Challenge: Go through the material and tally the lines containing the string "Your". Give the total alone.

Given records:
+++++

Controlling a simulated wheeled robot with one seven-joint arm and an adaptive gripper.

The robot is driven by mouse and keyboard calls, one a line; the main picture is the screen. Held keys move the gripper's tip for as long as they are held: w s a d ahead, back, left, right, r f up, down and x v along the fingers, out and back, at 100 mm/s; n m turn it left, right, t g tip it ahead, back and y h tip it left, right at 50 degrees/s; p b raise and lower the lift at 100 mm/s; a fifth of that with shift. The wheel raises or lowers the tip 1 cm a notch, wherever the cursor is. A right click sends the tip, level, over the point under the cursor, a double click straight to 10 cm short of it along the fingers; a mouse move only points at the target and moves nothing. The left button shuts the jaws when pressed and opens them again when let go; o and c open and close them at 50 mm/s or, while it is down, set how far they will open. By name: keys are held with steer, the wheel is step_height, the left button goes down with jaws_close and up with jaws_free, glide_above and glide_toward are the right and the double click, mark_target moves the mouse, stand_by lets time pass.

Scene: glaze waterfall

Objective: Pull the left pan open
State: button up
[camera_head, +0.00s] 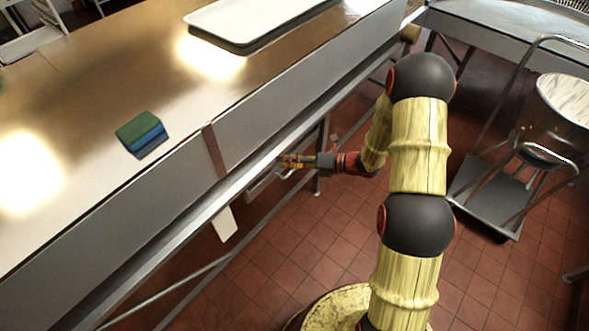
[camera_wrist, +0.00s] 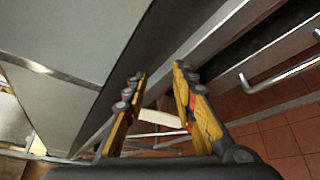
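My gripper (camera_head: 287,161) is beside the table's front edge, at the underside, in the head view. In the wrist view my gripper (camera_wrist: 156,82) shows two yellow fingers apart, with nothing held between them. A bent metal handle (camera_wrist: 280,78) lies to the right of the fingers in the wrist view, apart from them, below a dark gap. In the head view a pale metal piece (camera_head: 264,184) shows under the edge beside my gripper. I cannot tell which of these belongs to the left pan; no pan body is clearly visible.
The long table (camera_head: 90,90) carries a green and blue sponge (camera_head: 142,134) and a white tray (camera_head: 250,22). A white flat piece (camera_head: 224,224) hangs below the edge. A cart (camera_head: 495,195) with a metal bowl (camera_head: 565,105) stands right. Tiled floor is open between.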

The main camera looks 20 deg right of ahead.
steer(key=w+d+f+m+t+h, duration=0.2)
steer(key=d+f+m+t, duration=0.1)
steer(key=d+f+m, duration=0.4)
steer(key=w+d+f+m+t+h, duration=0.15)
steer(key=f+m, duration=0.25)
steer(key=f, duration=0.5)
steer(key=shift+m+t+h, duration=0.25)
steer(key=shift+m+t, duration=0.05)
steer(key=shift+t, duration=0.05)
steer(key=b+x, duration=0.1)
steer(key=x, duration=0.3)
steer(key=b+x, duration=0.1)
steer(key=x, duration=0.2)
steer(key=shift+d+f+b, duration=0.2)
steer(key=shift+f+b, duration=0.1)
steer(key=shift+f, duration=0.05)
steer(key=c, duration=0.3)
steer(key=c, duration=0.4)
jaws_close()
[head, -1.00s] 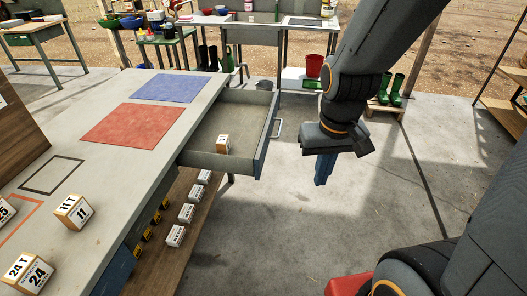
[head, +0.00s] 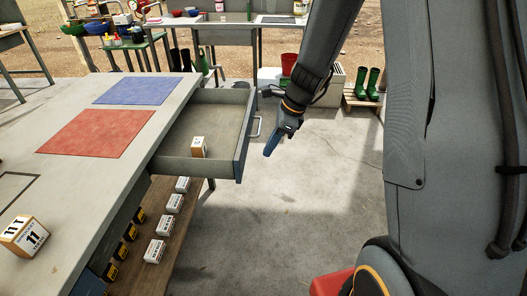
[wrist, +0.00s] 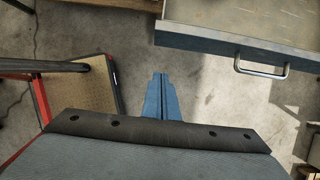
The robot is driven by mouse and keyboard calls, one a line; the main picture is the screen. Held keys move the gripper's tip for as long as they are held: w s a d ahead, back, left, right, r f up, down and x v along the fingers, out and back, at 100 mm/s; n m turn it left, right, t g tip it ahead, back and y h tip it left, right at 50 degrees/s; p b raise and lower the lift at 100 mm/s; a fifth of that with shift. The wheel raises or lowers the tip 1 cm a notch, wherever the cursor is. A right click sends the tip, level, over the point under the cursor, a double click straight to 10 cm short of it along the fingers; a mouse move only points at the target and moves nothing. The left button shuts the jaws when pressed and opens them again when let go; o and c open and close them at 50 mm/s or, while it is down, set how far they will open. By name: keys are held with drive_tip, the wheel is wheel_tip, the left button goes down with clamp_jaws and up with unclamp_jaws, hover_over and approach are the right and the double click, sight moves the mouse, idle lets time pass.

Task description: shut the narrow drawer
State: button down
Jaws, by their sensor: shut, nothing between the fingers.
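The narrow drawer (head: 243,150) sticks out open from the right side of the grey table, with a small labelled box (head: 198,147) inside. Its blue-grey front carries a metal handle (head: 257,127), which also shows in the wrist view (wrist: 262,70). My gripper (head: 267,154) is shut and empty, with blue fingers pointing down, just outside the drawer front near the handle. In the wrist view my gripper (wrist: 160,77) is close to the left end of the drawer front (wrist: 225,43), left of the handle. A gap shows between the fingertips and the front.
Several small boxes stand on the shelf (head: 184,241) below. The concrete floor right of the drawer is clear. Green boots (head: 368,84) stand further back.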

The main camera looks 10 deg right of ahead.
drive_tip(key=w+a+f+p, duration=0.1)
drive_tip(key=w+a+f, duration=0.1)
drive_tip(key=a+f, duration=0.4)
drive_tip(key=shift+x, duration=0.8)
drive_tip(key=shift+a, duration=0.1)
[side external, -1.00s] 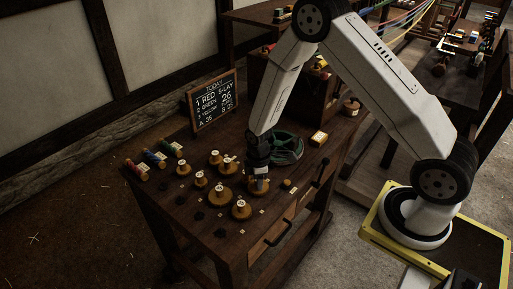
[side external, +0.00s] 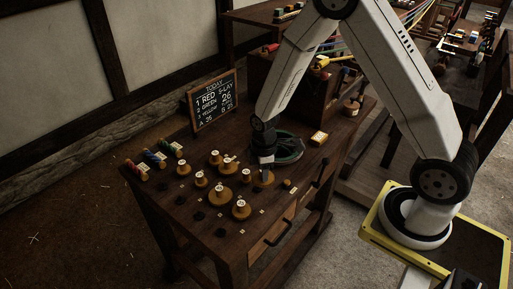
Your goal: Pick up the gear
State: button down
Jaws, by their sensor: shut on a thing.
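Several brass-coloured gears with white numbered tags stand on the dark wooden bench (side external: 233,249). Among them are a large one (side external: 241,212), another large one (side external: 219,194) and a smaller one (side external: 200,182). My gripper (side external: 264,170) points down at the right end of this group. It is shut on a brass gear (side external: 264,180), whose top is partly hidden by the jaws. The held gear seems a little above the bench, but the gap is too small to be sure.
A round green-rimmed dish (side external: 290,148) lies right behind my gripper. A chalkboard (side external: 212,101) stands at the back left. Coloured spools (side external: 154,158) line the left edge. A small yellowish box (side external: 318,139) sits to the right. The bench's front left has dark round holes.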

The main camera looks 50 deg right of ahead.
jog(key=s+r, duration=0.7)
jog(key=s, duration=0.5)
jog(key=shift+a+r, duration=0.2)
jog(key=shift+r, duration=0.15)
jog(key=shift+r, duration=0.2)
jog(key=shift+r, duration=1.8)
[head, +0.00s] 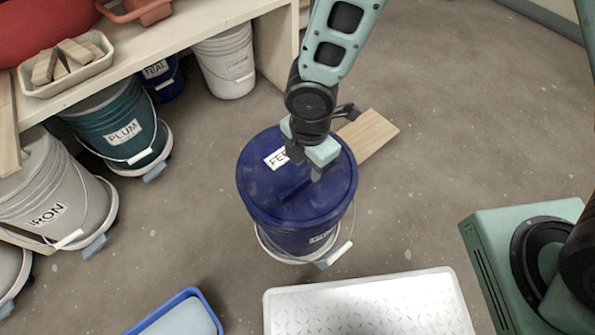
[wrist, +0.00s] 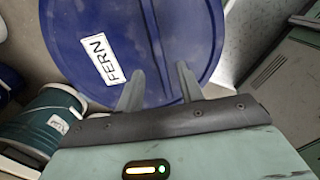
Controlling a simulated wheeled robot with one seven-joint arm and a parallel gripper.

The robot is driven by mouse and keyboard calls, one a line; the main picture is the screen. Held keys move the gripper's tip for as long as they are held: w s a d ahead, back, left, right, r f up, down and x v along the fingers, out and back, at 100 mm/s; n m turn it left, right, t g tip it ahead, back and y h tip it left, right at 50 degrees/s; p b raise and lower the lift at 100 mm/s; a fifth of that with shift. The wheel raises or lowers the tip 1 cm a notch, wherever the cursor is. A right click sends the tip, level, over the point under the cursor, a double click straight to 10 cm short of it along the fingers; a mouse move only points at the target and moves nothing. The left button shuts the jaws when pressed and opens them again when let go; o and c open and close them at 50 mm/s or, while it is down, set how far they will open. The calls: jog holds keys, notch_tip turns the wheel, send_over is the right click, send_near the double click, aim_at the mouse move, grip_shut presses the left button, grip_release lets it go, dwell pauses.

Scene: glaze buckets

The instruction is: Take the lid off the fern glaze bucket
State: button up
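The fern bucket (head: 305,240) is dark blue and stands upright on the floor in the middle of the head view. Its blue lid (head: 262,190) sits on top, with a white FERN label and a raised bar across it. The lid also fills much of the wrist view (wrist: 195,35). My gripper (head: 307,167) is over the lid, pointing down, and hides part of the label and bar. In the wrist view my gripper (wrist: 158,82) is open, its fingers apart on either side of the bar's line. I cannot tell whether they touch the lid.
A plum bucket (head: 118,120), an iron bucket (head: 60,185) and a teal bucket (head: 168,85) stand at the left by a shelf (head: 205,20). A wooden board (head: 375,133) lies behind the fern bucket. A white tray (head: 370,305) and a blue-rimmed tray (head: 180,318) are in front.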

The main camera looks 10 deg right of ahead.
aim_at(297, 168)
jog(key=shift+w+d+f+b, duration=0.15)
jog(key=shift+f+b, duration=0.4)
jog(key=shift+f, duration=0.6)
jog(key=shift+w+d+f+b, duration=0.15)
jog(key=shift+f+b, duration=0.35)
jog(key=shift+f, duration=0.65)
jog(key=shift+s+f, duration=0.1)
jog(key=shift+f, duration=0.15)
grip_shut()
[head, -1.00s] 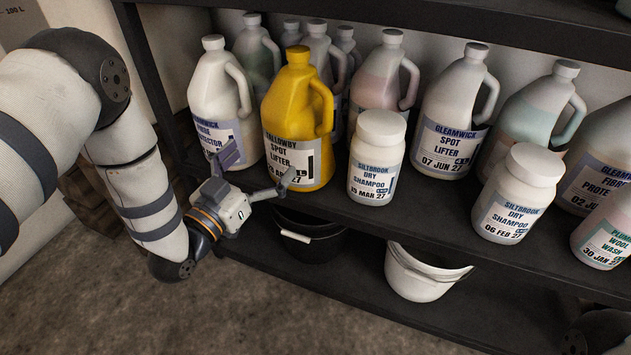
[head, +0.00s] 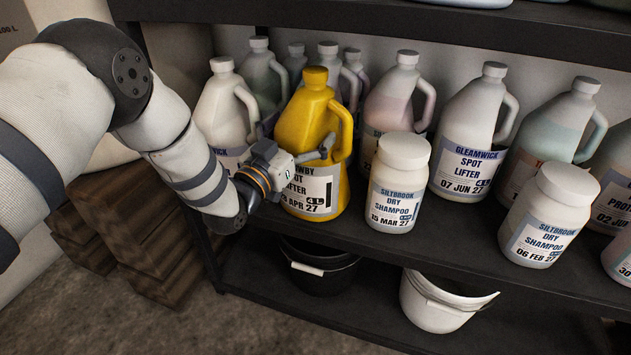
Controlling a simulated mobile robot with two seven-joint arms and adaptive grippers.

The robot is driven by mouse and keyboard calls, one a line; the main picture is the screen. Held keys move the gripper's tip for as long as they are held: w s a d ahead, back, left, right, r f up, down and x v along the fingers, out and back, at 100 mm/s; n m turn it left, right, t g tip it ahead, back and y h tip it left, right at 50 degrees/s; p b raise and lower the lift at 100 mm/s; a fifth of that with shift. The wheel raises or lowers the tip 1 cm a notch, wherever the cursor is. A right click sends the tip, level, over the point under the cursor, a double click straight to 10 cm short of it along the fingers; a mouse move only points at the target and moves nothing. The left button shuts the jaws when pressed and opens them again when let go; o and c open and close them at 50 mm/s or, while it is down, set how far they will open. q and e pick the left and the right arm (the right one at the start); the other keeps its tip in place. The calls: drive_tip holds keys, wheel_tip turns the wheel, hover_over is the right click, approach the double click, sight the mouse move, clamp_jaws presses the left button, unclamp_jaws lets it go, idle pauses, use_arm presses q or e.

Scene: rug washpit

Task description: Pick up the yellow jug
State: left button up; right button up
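The yellow jug (head: 307,115) stands upright on the upper shelf in the head view, with its handle on the right and a white label on its front. My left gripper (head: 298,146) is up against the front of the jug, its body covering the left part of the label. One finger is splayed out to the right across the jug's front, its tip near the lower part of the handle. The other finger is mostly hidden, so contact with the jug is not clear. My right gripper is not in view.
A white jug (head: 222,110) stands close to the left, and a white dry shampoo tub (head: 398,185) close to the right. More jugs stand behind and to the right. Below are a black bucket (head: 320,275) and a white bucket (head: 440,305). The shelf above (head: 400,25) limits height.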

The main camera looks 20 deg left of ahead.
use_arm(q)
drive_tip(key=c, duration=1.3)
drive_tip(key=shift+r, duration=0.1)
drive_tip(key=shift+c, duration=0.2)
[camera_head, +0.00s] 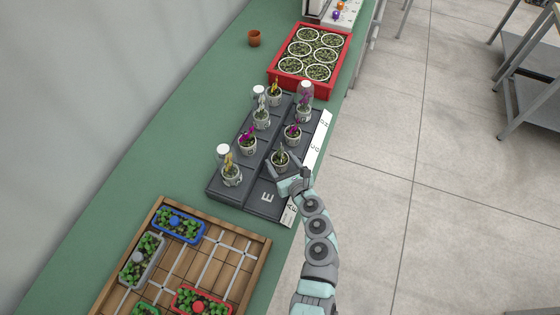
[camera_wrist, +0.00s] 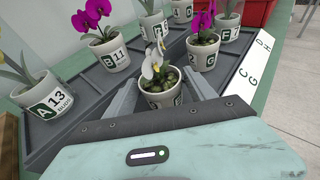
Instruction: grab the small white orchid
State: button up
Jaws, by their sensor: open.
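The small white orchid (camera_wrist: 152,68) stands upright in a pale round pot (camera_wrist: 162,97) filled with dark pebbles. In the head view its pot (camera_head: 280,160) sits in the near right part of the dark tray. My gripper (camera_wrist: 163,88) is open, with one finger on each side of the pot. The right finger looks close to the pot wall; I cannot tell whether either finger touches. In the head view my gripper (camera_head: 281,168) reaches in from the tray's near right edge.
The dark tray (camera_head: 265,198) holds several other potted orchids, including magenta ones (camera_wrist: 205,22) behind the white one, and some glass covers. A red crate (camera_head: 305,90) of pots lies beyond. A wooden grid tray (camera_head: 258,250) lies nearer.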

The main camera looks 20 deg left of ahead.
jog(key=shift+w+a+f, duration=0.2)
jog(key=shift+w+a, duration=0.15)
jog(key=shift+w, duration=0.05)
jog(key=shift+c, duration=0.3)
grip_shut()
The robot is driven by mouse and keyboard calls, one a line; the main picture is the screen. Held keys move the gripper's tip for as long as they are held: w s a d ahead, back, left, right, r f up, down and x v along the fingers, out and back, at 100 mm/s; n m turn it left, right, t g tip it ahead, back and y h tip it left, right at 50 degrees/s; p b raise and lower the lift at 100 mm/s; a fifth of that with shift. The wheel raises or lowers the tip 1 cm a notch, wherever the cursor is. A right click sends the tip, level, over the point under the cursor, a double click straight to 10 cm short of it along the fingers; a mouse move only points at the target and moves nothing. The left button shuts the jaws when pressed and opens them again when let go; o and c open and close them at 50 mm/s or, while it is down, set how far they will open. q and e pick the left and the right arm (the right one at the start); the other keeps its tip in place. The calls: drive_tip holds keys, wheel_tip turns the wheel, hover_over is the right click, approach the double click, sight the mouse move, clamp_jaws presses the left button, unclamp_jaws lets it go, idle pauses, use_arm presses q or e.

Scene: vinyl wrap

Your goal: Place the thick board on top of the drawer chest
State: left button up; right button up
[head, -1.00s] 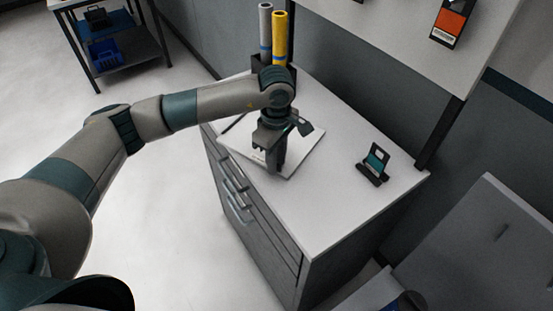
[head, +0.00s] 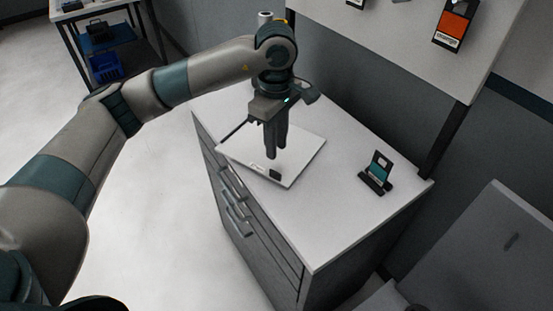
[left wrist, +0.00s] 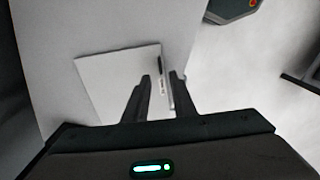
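A flat white board (head: 303,160) lies on the top of the drawer chest (head: 340,225), near its left front edge and turned at an angle to it. A small dark piece and a label show by its near edge. It also shows in the left wrist view (left wrist: 105,85). My left gripper (head: 275,152) points down over the board's left part, fingers apart with nothing visibly held. In the left wrist view the fingertips (left wrist: 160,78) stand on either side of the board's edge line, with a gap between them. My right gripper is not in view.
A small dark stand with a teal face (head: 377,172) is on the chest top at right. A white roll (head: 264,18) stands behind my arm. A panel with an orange-labelled item (head: 453,22) hangs above. The chest's near right top is clear.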

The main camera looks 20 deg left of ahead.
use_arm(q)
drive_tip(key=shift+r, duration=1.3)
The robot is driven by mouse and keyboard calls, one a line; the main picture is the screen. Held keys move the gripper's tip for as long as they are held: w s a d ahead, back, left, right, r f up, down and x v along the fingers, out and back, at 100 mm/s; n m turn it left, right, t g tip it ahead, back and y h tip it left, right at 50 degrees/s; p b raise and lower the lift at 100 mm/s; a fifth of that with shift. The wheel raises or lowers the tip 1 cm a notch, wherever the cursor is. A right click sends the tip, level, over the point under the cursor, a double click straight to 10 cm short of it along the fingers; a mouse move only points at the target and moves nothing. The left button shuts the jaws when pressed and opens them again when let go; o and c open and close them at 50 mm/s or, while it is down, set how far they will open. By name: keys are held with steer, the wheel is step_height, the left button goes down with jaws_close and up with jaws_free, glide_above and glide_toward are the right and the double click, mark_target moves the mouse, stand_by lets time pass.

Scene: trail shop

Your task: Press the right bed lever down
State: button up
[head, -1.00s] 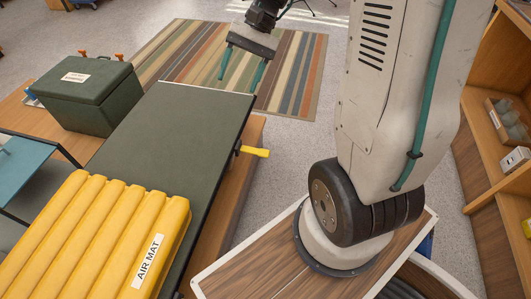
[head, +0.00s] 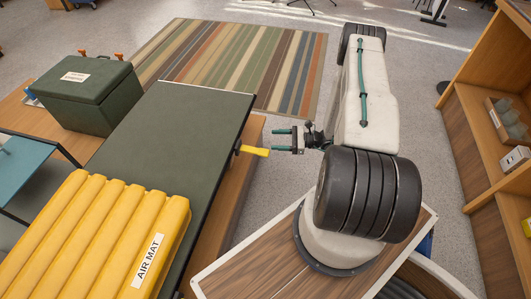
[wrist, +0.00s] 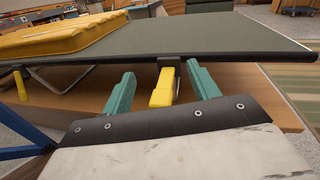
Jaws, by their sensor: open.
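The right bed lever (head: 255,151) is a yellow handle sticking out from the dark side rail of the green bed (head: 176,125). It looks about level. In the wrist view the lever (wrist: 162,89) appears between my two green fingers, with a gap on each side. My gripper (head: 275,140) is open and empty, pointing left at the lever's outer end. In the head view the fingertips are close to that end; I cannot tell whether they overlap it. A second yellow lever (wrist: 19,84) shows farther left on the same rail in the wrist view.
A yellow air mat (head: 100,235) lies on the near part of the bed. A green cooler box (head: 88,93) stands on the wooden platform behind. Wooden shelves (head: 485,125) stand at the right. Floor and a striped rug (head: 240,60) are clear beyond the bed.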

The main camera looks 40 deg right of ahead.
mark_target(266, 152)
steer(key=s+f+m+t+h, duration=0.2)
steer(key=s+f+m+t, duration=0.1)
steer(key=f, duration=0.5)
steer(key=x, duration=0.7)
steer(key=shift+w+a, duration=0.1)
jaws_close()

+++++

Full response: 3